*Request*
Identify the lines holding "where" and copy them.

:: Data entries ::

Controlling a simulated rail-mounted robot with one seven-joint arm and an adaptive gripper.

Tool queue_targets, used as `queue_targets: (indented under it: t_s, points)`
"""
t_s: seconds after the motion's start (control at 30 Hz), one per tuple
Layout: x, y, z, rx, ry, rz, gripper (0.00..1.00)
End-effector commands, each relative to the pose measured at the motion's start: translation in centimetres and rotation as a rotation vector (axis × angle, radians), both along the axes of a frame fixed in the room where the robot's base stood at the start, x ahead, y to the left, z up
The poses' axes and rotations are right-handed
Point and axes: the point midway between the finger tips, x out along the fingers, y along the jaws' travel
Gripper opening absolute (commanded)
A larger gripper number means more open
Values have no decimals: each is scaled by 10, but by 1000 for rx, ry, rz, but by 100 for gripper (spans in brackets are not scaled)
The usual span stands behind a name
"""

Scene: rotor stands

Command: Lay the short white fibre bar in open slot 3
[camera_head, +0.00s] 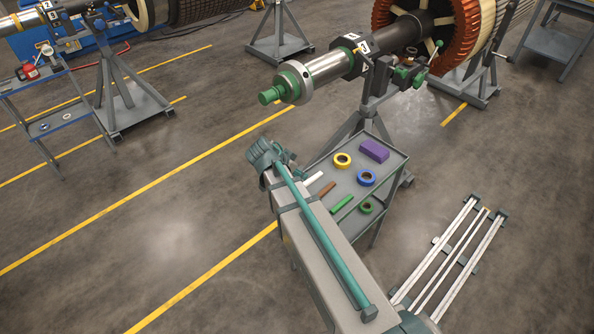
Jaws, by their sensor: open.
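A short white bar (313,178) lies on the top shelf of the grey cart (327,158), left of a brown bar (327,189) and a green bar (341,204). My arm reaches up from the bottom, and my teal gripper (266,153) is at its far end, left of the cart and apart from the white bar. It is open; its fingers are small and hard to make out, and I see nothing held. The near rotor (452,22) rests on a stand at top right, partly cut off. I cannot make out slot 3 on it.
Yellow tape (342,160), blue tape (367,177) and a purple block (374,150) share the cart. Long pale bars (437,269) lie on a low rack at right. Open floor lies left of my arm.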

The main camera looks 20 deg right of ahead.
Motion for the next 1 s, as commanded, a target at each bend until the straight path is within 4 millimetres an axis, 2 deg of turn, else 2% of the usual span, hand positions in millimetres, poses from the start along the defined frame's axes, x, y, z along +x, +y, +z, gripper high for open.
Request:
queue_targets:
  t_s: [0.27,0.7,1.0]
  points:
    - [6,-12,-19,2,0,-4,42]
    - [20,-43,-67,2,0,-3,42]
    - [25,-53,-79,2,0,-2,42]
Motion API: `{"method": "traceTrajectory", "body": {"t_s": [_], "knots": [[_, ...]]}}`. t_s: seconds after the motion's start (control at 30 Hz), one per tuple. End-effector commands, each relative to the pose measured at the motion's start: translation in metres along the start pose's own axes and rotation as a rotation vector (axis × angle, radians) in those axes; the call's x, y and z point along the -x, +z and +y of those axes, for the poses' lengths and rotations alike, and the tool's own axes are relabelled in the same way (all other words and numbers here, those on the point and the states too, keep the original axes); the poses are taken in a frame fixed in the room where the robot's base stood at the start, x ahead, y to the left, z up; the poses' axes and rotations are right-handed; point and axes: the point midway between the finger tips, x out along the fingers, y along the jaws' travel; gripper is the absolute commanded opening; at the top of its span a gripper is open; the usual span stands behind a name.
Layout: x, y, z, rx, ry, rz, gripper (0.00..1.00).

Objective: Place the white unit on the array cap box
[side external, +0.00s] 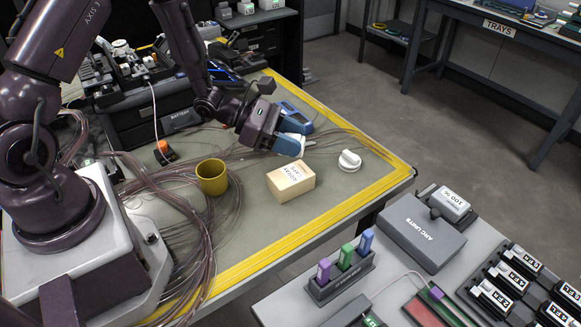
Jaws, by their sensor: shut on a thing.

:::

*Output for this exercise*
End-effector commands, each relative to the pose measured at the motion's start: translation in centimetres and rotation as a rotation vector (axis × angle, radians), both along the axes of a frame fixed in the room where the robot's base stood at the start, x ahead, y to the left, z up
Motion API: `{"method": "traceTrajectory", "body": {"t_s": [_], "knots": [[_, ...]]}}`. t_s: seconds after the motion's start (control at 30 Hz), one per tuple. End-effector commands, each relative to the pose measured at the motion's start: translation in metres along the start pose's own axes and rotation as a rotation vector (axis × angle, radians) in those axes; the call's x, y and z point along the -x, +z and +y of those axes, for the poses' lengths and rotations alike, and the tool's own axes are relabelled in the same way (all other words and numbers here, those on the point and the states too, keep the original axes); the poses are taken in a frame fixed in the room where the robot's base stood at the start, x ahead, y to the left, z up; the poses' axes and rotations are right-handed; point and axes: the point midway between the finger tips, x out along the fingers, y along the jaws' travel; gripper is the absolute commanded opening; at the top of its span a gripper is open; the usual span stands behind a name.

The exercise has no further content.